*PROBLEM TO WORK ON*:
Every line in the data below from the one containing "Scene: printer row" down to the one containing "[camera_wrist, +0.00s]", both included, must be retyped exactly; no other line is to appear.

*COLLECTED MATERIAL*:
□ □ □ □

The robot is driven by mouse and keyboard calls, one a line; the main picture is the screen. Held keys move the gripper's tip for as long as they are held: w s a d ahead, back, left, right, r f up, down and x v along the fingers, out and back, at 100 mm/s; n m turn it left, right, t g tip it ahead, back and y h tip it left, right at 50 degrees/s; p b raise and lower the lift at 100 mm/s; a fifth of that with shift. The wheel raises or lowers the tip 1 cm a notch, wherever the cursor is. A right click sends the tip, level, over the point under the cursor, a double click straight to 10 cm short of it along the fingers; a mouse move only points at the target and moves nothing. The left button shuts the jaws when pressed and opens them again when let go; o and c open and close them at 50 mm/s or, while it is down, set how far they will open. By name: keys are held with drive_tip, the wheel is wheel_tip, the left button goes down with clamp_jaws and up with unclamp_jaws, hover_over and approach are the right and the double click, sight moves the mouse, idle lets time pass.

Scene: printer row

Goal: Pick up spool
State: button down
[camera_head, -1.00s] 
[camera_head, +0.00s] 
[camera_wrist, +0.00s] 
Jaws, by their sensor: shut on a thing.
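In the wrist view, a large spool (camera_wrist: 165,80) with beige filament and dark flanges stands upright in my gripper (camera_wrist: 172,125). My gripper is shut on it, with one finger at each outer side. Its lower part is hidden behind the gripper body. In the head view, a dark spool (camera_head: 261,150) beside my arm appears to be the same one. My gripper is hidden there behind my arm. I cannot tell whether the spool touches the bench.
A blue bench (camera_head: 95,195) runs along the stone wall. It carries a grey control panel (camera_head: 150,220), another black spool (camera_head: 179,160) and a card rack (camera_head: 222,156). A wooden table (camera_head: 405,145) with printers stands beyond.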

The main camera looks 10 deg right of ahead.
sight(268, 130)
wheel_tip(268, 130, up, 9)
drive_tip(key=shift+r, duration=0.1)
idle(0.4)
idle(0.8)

□ □ □ □

*THE RESPONSE*:
Scene: printer row

Goal: Pick up spool
State: button down
[camera_head, -1.00s] 
[camera_head, +0.00s] 
[camera_wrist, +0.00s] 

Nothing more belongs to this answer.